Conclusions from validation and learning curves of Ex M2.01

When interpreting the validation curve, it’s sayed that " while for gamma < 1 , it is not very clear if the classifier is under-fitting ". For me, since the “training accuracy” vary a little bit from 0.77 to 0.82 when gamma vary, then the model still not flexible and we can draw that the classifier is under-fitting.
Also for the learning curve, since the training accuracy and testing accuracy are approximatively constant, when adding more samples, we can deduce that the classifier is under-fitting.

Can you please confirm or decline thoses conclusions.

I would also like to follow on this discussion because the conclusion is not super obvious.
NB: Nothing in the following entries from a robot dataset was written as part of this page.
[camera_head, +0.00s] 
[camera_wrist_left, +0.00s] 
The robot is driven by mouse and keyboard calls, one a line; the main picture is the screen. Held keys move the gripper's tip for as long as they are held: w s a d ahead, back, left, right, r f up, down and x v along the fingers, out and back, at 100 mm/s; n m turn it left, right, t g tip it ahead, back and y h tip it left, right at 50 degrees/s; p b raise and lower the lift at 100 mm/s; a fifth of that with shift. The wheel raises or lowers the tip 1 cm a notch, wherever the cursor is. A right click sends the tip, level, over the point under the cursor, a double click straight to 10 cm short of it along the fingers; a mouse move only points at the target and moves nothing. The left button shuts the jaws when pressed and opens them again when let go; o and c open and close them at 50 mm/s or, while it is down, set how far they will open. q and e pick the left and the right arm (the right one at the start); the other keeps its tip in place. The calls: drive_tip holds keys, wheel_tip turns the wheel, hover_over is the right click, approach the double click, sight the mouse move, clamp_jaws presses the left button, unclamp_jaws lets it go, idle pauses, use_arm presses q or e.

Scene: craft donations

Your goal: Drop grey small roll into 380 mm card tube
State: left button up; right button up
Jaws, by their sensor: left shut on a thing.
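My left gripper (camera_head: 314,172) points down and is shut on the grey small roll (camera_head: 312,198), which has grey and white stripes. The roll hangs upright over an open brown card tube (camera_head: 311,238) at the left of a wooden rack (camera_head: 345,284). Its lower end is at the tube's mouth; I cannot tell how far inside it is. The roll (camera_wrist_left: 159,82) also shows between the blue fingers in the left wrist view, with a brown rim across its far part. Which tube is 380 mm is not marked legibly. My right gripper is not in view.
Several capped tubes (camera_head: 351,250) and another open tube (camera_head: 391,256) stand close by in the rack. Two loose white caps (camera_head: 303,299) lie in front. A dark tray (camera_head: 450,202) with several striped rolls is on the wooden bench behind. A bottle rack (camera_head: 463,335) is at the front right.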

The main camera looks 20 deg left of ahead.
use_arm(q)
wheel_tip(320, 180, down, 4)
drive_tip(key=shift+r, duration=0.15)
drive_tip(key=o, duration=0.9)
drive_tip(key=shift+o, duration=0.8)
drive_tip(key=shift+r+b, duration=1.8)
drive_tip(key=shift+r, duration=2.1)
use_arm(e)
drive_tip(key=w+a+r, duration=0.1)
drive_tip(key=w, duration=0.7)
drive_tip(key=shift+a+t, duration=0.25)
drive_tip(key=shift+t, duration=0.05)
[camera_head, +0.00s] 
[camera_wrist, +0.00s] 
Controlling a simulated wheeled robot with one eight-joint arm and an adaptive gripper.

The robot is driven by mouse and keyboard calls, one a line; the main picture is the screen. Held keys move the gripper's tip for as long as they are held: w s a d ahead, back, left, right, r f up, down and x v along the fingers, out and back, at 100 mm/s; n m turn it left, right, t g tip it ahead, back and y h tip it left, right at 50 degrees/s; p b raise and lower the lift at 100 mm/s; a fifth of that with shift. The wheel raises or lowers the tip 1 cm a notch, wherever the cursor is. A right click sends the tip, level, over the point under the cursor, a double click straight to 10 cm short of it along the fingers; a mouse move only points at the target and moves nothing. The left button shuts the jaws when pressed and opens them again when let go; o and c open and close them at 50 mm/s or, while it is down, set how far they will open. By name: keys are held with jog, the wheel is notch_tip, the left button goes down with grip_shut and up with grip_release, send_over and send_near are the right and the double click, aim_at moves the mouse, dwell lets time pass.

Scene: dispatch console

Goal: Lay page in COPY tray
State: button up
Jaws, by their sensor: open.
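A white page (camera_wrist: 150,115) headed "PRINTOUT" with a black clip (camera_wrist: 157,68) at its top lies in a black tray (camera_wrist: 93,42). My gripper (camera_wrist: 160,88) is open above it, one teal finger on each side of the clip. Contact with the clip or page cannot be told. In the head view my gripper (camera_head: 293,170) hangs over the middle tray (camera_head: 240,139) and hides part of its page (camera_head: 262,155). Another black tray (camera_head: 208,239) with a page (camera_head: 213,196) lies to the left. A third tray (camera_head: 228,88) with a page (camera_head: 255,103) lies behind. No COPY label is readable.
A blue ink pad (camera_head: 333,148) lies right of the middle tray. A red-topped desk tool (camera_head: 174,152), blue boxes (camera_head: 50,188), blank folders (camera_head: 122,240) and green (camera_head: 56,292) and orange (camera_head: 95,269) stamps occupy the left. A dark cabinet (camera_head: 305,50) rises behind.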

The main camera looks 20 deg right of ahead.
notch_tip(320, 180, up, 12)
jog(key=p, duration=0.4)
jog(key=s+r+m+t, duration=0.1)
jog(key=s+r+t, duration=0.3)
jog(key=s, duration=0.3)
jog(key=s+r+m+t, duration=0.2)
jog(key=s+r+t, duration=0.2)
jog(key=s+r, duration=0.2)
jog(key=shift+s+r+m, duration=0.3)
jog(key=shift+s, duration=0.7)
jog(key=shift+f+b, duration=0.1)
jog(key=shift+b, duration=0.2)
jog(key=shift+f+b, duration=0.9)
Indeed the error bars are huge for all testing scores, and though we understand the message and see a kind of trend, I am not convinced that a gamma of 1 is the most optimal based on this experiment.

M02

In practice, how should we deal with similar scenarii when the validation curve is not clear-cut?

On your figure, it seems that a gamma around 1 is where the test score is the highest and thus what you are seeking at the end.

Under-fitting is characterized by 2 things:

  • close training and testing errors/scores
  • bad scores or high errors

Here, it is not really clear if we get a bad score. For instance, we have a little gain between the optimal gamma and the smallest gamma. That’s why it is not straightforward to say that the model underfit.